La primera muerte de una persona cercana es la más extraña de todas. La pesadumbre de la pérdida es una onda expansiva, traducida en ritos del luto que a pesar de evitárseles a los más jóvenes, igual los acaba cubriendo de un manto opaco.
Cuando mi abuelo se enteró de que le quedaba poco tiempo de vida, quiso despedirse en persona de su primer nieto varón, entonces de once años. Me lo comunicaron obviando palabras dramáticas pero la intuición traducía la tensión disimulada como algo funesto. No quise ir.
El día del velorio lo pasé sentado fuera de la cocina haciendo sonar los tanques de oxígeno que hasta hacía poco lo habían hecho respirar. El sonido era el de un eco agudo, exploratorio, como el sonar de un submarino de televisión.
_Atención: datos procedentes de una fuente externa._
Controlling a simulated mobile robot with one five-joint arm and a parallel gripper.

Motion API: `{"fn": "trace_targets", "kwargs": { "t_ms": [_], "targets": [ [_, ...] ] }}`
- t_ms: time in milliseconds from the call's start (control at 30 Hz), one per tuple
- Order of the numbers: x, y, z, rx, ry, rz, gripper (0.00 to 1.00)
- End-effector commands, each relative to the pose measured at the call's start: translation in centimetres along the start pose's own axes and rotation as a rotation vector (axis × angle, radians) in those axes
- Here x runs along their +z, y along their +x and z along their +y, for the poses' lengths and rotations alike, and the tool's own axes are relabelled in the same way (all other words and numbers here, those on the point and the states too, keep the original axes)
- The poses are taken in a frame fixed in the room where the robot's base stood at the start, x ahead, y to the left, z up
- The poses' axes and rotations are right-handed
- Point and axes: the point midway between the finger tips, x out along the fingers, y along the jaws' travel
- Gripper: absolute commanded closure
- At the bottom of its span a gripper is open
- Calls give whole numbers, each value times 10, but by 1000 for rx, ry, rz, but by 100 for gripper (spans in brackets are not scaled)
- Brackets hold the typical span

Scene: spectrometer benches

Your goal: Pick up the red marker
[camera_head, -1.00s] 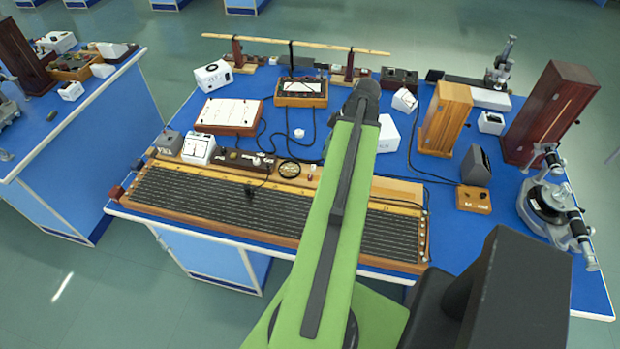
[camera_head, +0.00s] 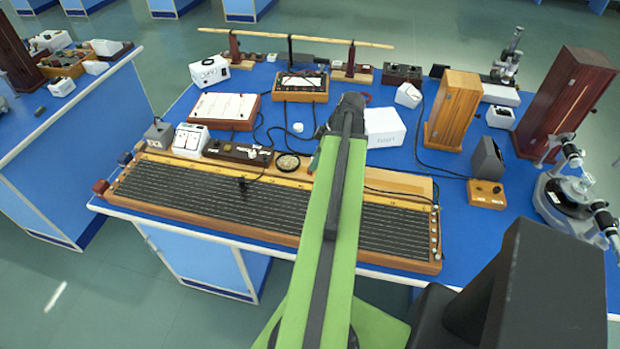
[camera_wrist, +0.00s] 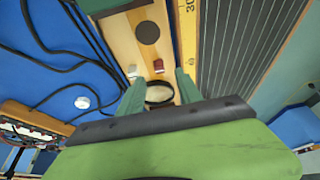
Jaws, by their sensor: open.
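A small red piece with a pale lower part (camera_wrist: 158,66), which looks like the red marker, stands on a light wooden strip in the wrist view. A small white piece (camera_wrist: 132,71) is beside it on the left. My gripper (camera_wrist: 157,86) is open, its two green fingers apart over the strip with nothing held. The red piece shows just beyond the fingertips, within the gap between them. A round black-rimmed dial (camera_wrist: 159,93) shows between the fingers.
The long dark-striped board (camera_head: 240,207) with a yellow scale runs along the bench front. A round meter (camera_head: 288,162), a white box (camera_head: 384,127) and black cables are close by. Wooden cabinets (camera_head: 453,110) stand at the right. Some blue bench top is clear behind the board.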

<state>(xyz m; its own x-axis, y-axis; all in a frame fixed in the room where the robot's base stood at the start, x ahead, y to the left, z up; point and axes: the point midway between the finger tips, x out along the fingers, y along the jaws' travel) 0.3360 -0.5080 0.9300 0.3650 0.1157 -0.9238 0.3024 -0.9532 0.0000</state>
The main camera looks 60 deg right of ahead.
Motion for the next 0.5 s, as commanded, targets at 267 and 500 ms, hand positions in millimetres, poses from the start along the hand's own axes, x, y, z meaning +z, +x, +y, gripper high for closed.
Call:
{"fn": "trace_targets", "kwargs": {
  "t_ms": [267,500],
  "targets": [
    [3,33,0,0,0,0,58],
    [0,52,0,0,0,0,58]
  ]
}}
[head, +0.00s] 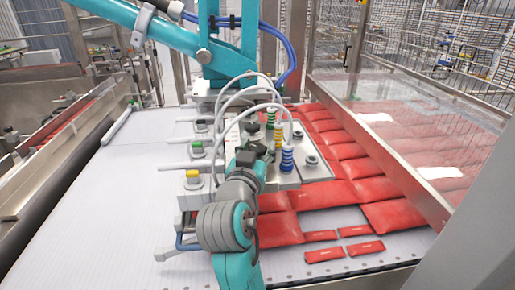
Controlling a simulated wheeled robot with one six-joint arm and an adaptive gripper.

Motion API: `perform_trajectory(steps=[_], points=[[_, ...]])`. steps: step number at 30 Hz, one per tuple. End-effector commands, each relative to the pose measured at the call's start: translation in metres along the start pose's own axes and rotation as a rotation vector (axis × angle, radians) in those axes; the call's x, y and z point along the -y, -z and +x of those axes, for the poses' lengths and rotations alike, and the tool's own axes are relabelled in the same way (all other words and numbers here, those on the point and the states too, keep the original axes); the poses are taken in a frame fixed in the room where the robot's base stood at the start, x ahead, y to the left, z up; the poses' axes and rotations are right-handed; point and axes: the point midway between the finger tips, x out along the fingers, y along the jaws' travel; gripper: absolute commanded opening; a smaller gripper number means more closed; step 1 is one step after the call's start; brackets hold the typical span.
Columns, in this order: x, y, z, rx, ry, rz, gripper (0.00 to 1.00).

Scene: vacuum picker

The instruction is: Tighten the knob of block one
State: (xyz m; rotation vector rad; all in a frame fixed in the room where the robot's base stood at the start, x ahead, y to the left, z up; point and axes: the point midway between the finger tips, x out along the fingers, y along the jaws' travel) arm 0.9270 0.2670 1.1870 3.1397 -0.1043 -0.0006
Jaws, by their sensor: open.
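Several small grey blocks stand in a row along the left side of the picker head plate (316,170). One carries a black knob (201,125), one a green knob (197,147), one a yellow knob (192,174). A pale rod runs left from each. No number shows on them, so I cannot tell which is block one. My arm reaches up from the bottom, and my gripper (251,157), dark, is over the plate, right of the yellow and green knobs. It is open; its fingertips are too small to make out. I cannot tell whether it touches anything.
White hoses arch over coiled fittings, the blue-striped coil (287,158) close right of my gripper. The teal picker arm (150,20) hangs above. Red packs (335,150) cover the right of the white conveyor (120,215); its left is mostly clear. A glass guard (400,130) stands right.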

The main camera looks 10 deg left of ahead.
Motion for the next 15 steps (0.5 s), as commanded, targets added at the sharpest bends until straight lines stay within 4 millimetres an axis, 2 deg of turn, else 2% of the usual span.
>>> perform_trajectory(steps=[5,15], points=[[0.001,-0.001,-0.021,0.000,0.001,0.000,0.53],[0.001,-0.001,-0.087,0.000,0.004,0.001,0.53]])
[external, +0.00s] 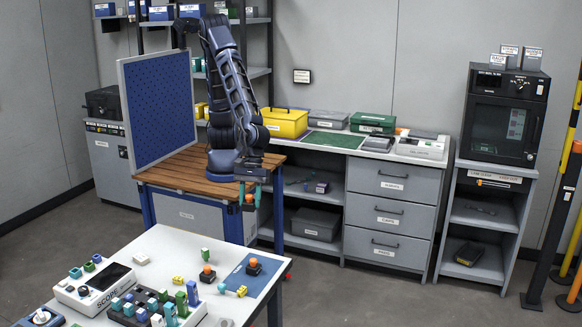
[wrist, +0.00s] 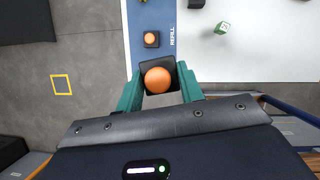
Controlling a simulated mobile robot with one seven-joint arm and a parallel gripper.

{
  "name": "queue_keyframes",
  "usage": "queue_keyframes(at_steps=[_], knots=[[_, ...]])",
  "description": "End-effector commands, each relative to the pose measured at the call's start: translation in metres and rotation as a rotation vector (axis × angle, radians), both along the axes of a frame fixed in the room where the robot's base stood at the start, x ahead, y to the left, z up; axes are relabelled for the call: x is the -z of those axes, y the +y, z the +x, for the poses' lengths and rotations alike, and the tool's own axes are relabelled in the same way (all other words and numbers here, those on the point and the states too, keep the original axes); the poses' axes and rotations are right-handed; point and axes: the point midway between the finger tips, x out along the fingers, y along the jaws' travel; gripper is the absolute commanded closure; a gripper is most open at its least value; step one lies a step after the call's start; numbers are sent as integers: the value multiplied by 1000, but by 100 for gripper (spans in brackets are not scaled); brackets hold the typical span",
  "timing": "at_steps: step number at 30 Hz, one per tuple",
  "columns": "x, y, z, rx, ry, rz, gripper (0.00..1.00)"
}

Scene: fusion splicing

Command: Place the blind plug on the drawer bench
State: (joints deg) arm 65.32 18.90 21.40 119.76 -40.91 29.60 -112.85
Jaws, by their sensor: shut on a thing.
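My gripper (external: 250,190) is shut on a blind plug, a black block with an orange ball top (wrist: 157,80). Its green fingers (wrist: 158,92) press on the block's two sides in the wrist view. In the external view the held plug (external: 249,207) hangs in the air, beyond the far edge of the white table. The drawer bench (external: 393,188) stands against the back wall, right of my arm, with grey drawers and open shelves. Its top carries a green mat (external: 333,139) and several cases.
A similar orange-topped plug (external: 254,266) stands on the blue REFILL mat (wrist: 140,20) on the white table (external: 125,240). A yellow case (external: 284,122), green case (external: 373,122) and grey trays (external: 420,148) occupy the bench top. A blue pegboard (external: 160,105) stands left of my arm.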

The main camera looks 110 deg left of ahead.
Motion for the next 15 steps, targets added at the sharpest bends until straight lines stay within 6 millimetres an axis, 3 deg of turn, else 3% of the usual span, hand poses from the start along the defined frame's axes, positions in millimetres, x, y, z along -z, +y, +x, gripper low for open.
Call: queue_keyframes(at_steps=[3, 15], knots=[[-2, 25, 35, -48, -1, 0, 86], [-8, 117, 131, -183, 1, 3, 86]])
La primera muerte de un contemporáneo, además de extraña, fue un acontecimiento público. Alfredo Tomasini, si bien no era mi mejor amigo, era el compañero de clase que aseguraba la potencia goleadora de la casa deportiva que nos tocó en el colegio, la Guise. Entonces ese nombre representaba solo el color azul de la camiseta de nuestro equipo. Años más tarde me enteraría de que era el nombre de un marino inglés que renunció a la Royal Navy y compró su propio barco para irse a luchar por el Perú en la Guerra de la Independencia. Guise murió a los 48 años por bala de un francotirador en Guayaquil. Está enterrado en el Panteón de los Próceres.
Tomasini era uno de los potrillos de Alianza Lima, equipo que se estrelló en el mar frente a Ventanilla a bordo del infame fokker. La búsqueda del equipo fue un espectáculo lúgubre y adictivo. Su cuerpo nunca fue encontrado, alimentándose la versión de que sobrevivía como amnésico deambulando por el litoral norteño. No hay tumba, solo el recuerdo, un loop de él despuntando con el balón hacia el arco rival.
Práctica periodística habitual de fin de año consiste en reunir a todos los fallecidos del periodo en un homenaje común. Este 2016, pródigamente macabro, hubo más fallecidos que noticias, buenas o malas. Cuando esto llama la atención del periodista, acostumbrado a contar muertos como otros ovejas, es porque algo nos quiere decir el año, algo nos está diciendo la vida. La ausencia que deja quien se va, sea cercano o lejano, no es intercambiable. Es vacío y es atroz, que eso es la muerte cuando se la desviste de toda creencia posterior.
Una interpretación libre podría ser llenar ese vacío de lo que quede de vida, furiosa y feliz, y hasta donde sea posible, útil. Y que se joda la muerte.